start Available data

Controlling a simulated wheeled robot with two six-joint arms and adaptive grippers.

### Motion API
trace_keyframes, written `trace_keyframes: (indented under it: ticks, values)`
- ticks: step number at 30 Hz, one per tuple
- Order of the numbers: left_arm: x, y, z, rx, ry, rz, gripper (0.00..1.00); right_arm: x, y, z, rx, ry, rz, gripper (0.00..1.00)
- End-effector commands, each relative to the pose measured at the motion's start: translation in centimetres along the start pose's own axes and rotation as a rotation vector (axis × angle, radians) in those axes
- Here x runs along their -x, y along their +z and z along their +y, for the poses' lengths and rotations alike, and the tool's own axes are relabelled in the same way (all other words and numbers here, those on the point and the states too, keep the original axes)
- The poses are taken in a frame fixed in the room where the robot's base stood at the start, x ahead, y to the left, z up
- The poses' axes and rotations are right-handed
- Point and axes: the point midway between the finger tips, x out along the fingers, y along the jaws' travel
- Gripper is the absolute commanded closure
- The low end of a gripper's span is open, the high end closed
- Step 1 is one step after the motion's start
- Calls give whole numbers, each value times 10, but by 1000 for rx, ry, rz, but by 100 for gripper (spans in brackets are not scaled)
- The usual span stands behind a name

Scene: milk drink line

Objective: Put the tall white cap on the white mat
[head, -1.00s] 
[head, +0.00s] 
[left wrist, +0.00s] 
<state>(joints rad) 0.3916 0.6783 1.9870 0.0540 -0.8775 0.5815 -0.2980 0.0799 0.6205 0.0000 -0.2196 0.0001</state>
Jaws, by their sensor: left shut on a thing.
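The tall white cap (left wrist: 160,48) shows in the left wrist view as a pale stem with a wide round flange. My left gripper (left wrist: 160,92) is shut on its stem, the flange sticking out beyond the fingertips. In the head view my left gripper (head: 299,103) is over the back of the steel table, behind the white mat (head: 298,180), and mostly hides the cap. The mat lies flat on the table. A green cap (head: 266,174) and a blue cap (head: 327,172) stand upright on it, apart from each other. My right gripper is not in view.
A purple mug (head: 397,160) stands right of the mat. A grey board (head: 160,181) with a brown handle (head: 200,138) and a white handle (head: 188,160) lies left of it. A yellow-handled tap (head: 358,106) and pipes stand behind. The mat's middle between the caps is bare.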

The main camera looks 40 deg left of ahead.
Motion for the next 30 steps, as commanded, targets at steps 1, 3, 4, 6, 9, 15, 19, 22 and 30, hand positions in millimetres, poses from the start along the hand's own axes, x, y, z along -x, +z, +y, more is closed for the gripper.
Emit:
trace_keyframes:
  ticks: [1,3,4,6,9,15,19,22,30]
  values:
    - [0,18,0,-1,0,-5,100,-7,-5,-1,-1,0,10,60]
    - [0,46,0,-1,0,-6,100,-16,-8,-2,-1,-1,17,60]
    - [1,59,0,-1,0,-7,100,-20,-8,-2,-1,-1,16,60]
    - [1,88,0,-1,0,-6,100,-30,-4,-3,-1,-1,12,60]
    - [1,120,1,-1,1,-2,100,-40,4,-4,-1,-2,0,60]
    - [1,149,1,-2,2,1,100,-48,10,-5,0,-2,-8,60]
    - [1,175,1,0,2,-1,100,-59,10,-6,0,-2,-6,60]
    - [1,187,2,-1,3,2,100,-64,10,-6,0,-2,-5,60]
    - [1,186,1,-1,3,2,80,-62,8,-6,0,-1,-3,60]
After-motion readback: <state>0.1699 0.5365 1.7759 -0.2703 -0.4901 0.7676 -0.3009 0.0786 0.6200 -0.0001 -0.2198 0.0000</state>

end Available data

**Goal**
Determine how many lines in the listing above hold the string "point", then write only the number.

**Result below**
2